А. К.: Ему нехорошо с нами.
Ан. К.: Нехорошо, подыгрывает. Это нормально? Нет.
П. А.: Это я рассказывал про себя.
Ан. К.: Это тоже важная часть всех этих обстоятельств. Пришел Клинтон, которому это все было до лампочки, по крайней мере сначала, кроме того, Руслан Имранович Хасбулатов решился на активную игру. Плюс личное, и я оказался следующим в очереди за Гайдаром. Я усидел во время съезда только по той причине, что выкинул номер в Стокгольме, вот и все.
Ан.

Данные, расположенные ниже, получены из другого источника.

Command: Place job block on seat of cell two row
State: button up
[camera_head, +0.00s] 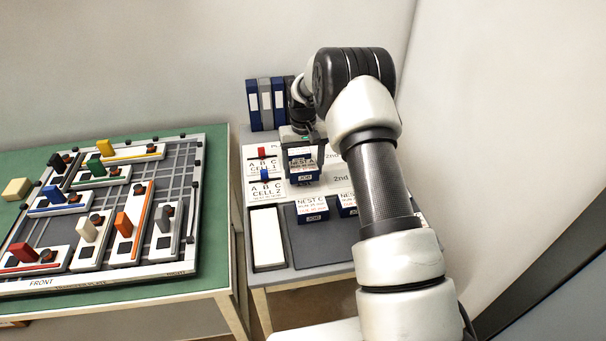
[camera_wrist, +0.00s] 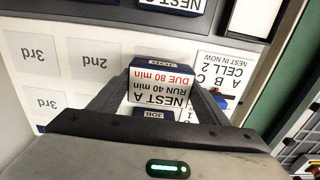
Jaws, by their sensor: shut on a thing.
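The job block (camera_head: 304,168), blue with a white label reading "NEST A", is between the fingers of my gripper (camera_head: 303,143). In the wrist view, the same block (camera_wrist: 160,82) shows "RUN 40 min" and "DUE 80 min", with my gripper's fingers (camera_wrist: 158,98) on both sides. The cell two card (camera_head: 266,190) stands at the row's left and carries a blue peg; it also shows in the wrist view (camera_wrist: 227,72). Beside the block lie cell two's "2nd" (camera_wrist: 98,62) and "3rd" (camera_wrist: 36,50) seats, both bare. The spot under the block is hidden, and I cannot tell whether the block touches it.
The cell one card (camera_head: 262,155) with a red peg lies behind. Blocks labelled "NEST C" (camera_head: 312,207) and another "NEST" (camera_head: 347,202) stand on a dark mat (camera_head: 310,245) in front. Binders (camera_head: 265,104) stand at the back. A green table (camera_head: 214,283) is at left.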

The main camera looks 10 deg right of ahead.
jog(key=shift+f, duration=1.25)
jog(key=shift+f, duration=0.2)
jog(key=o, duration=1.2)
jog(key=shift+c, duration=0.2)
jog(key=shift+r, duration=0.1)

К.: Я поехал в Стокгольм, там было совещание министров иностранных дел стран ОБСЕ во время VII съезда. В самолете написал речь на основе статьи наших друзей из весьма умеренной оппозиции, на основе программы Гражданского союза. Я оттуда конкретно выписал кусок и его зачитал, как будто это моя речь, не объясняя ничего. До этого я договорился с председателем этого Совета, шведкой, что смогу выступить два раза. Первый раз — очень коротко, но потом, минут через 40, пожалуйста, дай мне еще одно слово, хотя это и против процедуры. И первый раз я зачитал вот эти два абзаца из программы Гражданского союза. Это вызвало чуть ли не холодную войну. Все средства массовой информации встали на дыбы.
А. К.: Что именно ты сказал?
Ан. К.: Я сказал очень простую вещь, то, что сейчас является официальной политикой, что нам с НАТО, в общем-то, не по пути, не то что там враги, но нам они не нужны, как и в целом Запад. А что касается бывшего соцлагеря, в особенности СНГ, то это наша сфера влияния и хотелось бы, чтобы поменьше сюда совали нос. Все в очень культурных выражениях. Вот два тезиса было.